Cameron/Tusk deadlock means no peace in our tea-time

Last Updated: February 1, 2016By

Donald Tusk and David Cameron met in Downing Street on Sunday evening [Image: PA].

David Cameron will have to learn the hard way that the European Union is not interested in appeasing the United Kingdom over in-work benefits for migrant workers.

This Blog stated yesterday that it was unlikely Mr Tusk would be returning to Brussels, waving a piece of paper in the air and shouting about “peace in our time”.

Straw-clutching Cameron was left proclaiming that prolonging negotiations by a day was a good result.

One is agog to see what miracle he hopes to work in the extra hours.

European Council president Donald Tusk has left a meeting with Prime Minister David Cameron declaring there is “no deal” yet over a renegotiation of the UK’s relationship with the EU.

It had been planned that any proposed deal could be put to other EU leaders on Monday, ahead of a February summit.

An early deal would allow Mr Cameron to call a referendum on the UK’s EU membership before the summer holidays.
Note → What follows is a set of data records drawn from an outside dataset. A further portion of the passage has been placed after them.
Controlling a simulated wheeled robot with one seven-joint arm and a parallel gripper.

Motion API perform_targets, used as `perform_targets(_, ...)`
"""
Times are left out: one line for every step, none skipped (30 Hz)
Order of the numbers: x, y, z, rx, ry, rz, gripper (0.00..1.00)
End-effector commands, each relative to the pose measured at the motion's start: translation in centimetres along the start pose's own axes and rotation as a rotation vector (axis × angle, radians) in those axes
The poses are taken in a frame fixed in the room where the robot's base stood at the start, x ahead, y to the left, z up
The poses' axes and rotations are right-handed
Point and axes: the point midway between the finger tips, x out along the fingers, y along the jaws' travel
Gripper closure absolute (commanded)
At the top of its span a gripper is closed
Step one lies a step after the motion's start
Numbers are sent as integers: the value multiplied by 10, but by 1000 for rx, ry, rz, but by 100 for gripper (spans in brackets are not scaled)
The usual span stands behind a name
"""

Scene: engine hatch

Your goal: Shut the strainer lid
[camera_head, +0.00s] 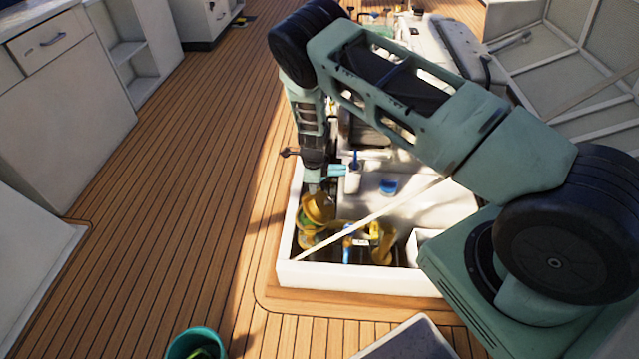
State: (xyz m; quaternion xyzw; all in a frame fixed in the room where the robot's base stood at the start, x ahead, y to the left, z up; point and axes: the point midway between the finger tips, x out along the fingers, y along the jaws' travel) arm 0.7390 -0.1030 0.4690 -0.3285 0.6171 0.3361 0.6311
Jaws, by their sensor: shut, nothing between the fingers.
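The strainer (318,210) appears to be the brass-yellow round body in the near left corner of the open engine hatch (350,278). Its lid is too small to tell apart clearly, so I cannot tell how far it stands open. My gripper (325,173) points down into the hatch just above and behind the strainer. Its fingers are shut with nothing visible between them. I cannot tell whether they touch the strainer.
Yellow pipework (382,243) fills the hatch's near end. A pale strut (375,215) crosses the opening diagonally. A blue cap (388,186) lies farther in. A raised hatch panel (565,75) stands at right. A teal bucket (180,345) is on the deck; the left deck is clear.

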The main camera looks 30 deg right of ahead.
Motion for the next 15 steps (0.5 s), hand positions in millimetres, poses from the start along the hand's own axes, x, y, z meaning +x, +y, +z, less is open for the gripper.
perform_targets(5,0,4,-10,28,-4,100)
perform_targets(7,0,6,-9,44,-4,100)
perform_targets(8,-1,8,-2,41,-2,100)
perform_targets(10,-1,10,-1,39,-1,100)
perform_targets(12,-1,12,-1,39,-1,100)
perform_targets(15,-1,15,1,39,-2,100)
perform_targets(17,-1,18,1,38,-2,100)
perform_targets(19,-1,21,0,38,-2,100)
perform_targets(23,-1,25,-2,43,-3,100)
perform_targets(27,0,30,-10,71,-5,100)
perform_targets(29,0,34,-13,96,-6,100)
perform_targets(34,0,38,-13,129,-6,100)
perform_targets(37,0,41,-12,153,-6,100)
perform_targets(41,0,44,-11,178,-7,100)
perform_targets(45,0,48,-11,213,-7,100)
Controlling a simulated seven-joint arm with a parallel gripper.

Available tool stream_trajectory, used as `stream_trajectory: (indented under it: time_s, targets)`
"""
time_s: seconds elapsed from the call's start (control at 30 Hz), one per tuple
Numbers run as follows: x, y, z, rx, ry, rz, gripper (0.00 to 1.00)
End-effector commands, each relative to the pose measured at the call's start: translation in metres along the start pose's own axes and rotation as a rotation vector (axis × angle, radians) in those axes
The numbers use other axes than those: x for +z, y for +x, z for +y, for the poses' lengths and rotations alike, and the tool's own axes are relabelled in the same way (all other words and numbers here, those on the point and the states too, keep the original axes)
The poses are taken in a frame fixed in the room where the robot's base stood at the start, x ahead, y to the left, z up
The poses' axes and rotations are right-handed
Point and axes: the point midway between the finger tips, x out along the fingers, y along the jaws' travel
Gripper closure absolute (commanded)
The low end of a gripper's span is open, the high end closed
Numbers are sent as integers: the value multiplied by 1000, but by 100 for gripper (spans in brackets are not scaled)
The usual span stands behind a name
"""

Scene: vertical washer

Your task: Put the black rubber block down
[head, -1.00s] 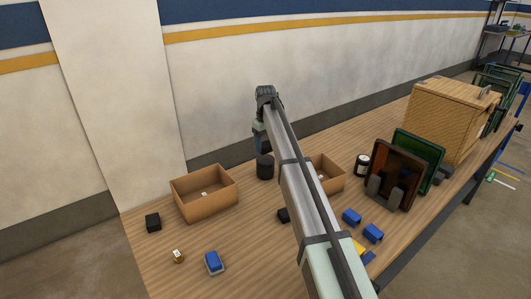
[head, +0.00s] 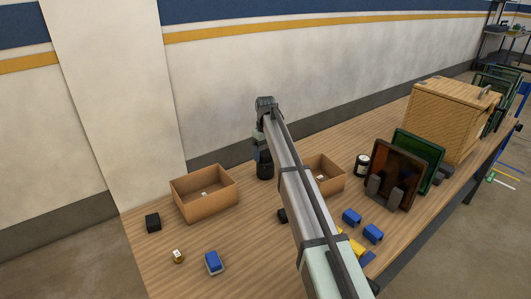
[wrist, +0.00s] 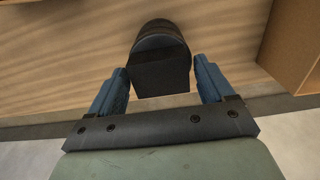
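The black rubber block (wrist: 162,76) is dark and flat-faced in the wrist view. It sits between the two blue fingers of my gripper (wrist: 161,72), whose tips are at its sides. A dark round cylinder (wrist: 162,30) stands directly beyond the block, and its rim shows past the block's edge. In the head view my gripper (head: 264,158) is low over this black cylinder (head: 265,173) and hides part of its top. I cannot tell whether the block touches the cylinder.
An open cardboard box (head: 205,195) stands left of the cylinder and another (head: 327,175) stands right. A black block (head: 153,222), a brass piece (head: 178,256) and several blue parts (head: 373,232) lie on the wooden table (head: 250,240). Dark panels (head: 394,175) stand at the right.

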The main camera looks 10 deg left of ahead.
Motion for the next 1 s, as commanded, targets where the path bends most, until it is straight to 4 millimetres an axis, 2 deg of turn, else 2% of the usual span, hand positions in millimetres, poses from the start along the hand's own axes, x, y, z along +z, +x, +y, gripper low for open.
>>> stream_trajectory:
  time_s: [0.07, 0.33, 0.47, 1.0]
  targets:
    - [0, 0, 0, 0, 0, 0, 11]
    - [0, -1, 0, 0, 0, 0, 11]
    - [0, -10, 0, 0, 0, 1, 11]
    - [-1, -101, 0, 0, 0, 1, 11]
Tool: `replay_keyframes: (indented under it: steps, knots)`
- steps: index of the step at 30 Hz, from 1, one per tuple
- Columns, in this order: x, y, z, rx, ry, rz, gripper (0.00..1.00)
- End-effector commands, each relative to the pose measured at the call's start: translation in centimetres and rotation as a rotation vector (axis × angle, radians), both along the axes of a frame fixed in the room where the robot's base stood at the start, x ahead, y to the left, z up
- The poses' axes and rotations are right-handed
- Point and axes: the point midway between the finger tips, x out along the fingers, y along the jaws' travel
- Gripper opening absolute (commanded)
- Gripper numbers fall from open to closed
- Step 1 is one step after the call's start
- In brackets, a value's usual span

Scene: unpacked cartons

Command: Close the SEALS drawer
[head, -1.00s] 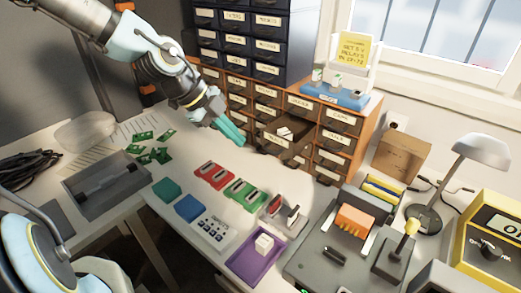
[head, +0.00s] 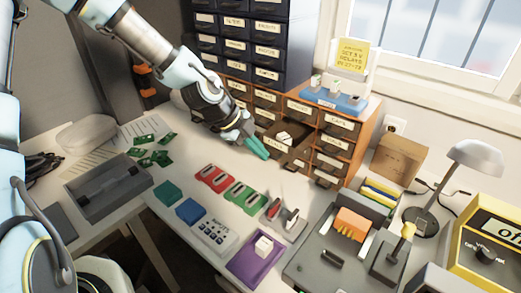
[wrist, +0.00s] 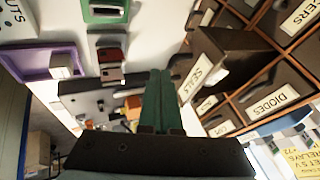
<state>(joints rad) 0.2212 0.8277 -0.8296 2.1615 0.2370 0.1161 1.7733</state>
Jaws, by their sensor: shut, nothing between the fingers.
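The SEALS drawer (wrist: 202,77) stands pulled out of the brown cabinet in the wrist view, its label facing my fingers. In the head view the open drawer (head: 284,150) juts from the cabinet front with small white items inside. My gripper (head: 257,148) has its green fingers shut and empty, just left of the drawer's front. In the wrist view the shut fingers (wrist: 157,98) point past the left side of the label. I cannot tell whether they touch the drawer front.
The brown cabinet (head: 334,145) holds other labelled drawers, with a blue tray (head: 330,98) on top. Red and green holders (head: 214,178), a purple tray (head: 248,270) and a grey fixture (head: 318,262) stand on the table in front. A cardboard box (head: 399,158) is to the right.

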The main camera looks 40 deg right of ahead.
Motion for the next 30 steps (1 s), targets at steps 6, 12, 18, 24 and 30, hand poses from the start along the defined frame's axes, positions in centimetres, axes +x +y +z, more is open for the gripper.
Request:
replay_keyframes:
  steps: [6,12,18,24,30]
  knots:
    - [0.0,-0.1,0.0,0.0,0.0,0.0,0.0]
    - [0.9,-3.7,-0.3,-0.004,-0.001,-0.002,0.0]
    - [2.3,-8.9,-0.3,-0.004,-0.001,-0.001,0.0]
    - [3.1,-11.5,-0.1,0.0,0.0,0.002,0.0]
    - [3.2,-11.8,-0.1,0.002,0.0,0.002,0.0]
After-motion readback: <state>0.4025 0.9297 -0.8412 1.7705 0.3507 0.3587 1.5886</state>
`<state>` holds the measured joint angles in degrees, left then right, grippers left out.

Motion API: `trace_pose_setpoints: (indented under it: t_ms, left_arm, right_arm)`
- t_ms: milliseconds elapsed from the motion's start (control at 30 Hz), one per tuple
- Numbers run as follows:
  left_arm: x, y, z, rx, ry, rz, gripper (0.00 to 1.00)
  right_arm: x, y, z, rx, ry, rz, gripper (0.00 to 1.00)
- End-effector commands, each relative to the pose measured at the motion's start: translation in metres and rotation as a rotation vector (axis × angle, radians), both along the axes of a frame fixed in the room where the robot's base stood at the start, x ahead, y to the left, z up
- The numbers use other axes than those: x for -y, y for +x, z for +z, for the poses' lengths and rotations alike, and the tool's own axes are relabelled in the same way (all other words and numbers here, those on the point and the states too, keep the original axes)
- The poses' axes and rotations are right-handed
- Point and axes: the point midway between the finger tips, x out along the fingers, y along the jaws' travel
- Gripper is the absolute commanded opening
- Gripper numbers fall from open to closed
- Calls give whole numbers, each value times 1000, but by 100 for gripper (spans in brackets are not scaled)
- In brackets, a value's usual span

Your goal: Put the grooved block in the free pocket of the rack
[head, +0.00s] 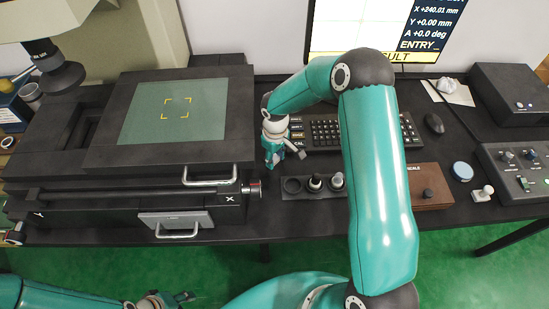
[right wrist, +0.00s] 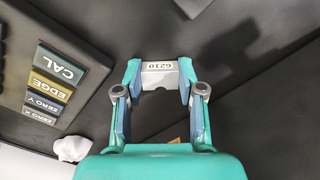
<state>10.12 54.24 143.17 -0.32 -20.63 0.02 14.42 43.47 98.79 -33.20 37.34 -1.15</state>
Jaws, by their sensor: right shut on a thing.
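The grooved block (right wrist: 160,68) is a small pale block with a label reading 6210. My right gripper (right wrist: 159,80) is shut on it, with one fingertip at each end. In the head view my right gripper (head: 279,156) hangs left of the keyboard, just behind and left of the rack; the block cannot be made out clearly there. The dark rack (head: 312,196) has a row of round pockets. Its left pocket (head: 292,185) looks empty; the pockets to the right hold upright pieces with dark and pale tops. My left gripper (head: 160,302) is partly visible at the bottom edge.
A large measuring stage (head: 100,155) with a glass plate stands left of the rack, its knob (head: 252,189) close by. A keyboard (head: 330,133) lies behind the rack. A brown box (head: 430,190) stands right of it.

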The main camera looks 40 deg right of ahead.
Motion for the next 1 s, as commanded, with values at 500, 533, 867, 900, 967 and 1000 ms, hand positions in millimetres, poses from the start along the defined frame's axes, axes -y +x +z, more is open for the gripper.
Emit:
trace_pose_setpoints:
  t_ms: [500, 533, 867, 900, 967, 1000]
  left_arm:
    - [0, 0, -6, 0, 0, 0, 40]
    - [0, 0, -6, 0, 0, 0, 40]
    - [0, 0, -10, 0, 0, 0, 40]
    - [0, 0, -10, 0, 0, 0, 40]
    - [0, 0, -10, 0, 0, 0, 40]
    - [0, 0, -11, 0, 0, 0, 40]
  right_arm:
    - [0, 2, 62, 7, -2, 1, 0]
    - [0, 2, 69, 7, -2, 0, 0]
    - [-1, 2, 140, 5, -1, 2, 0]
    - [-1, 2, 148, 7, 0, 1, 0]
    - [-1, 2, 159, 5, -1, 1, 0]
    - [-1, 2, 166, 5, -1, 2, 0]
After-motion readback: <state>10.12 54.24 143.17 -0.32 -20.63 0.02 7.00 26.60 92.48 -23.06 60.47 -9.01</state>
Mr Cameron and Mr Tusk met over dinner at Downing Street on Sunday.

However, Mr Cameron later said on Twitter that it had been a “good meeting” and that Mr Tusk had agreed to another 24 hours of talks before publishing the draft UK renegotiation text.

According to an EU source, Mr Tusk’s negotiating team stayed in Downing Street after the meeting.

After the 24-hour period has passed, the team will assess the situation and decide whether to table a draft agreement or not.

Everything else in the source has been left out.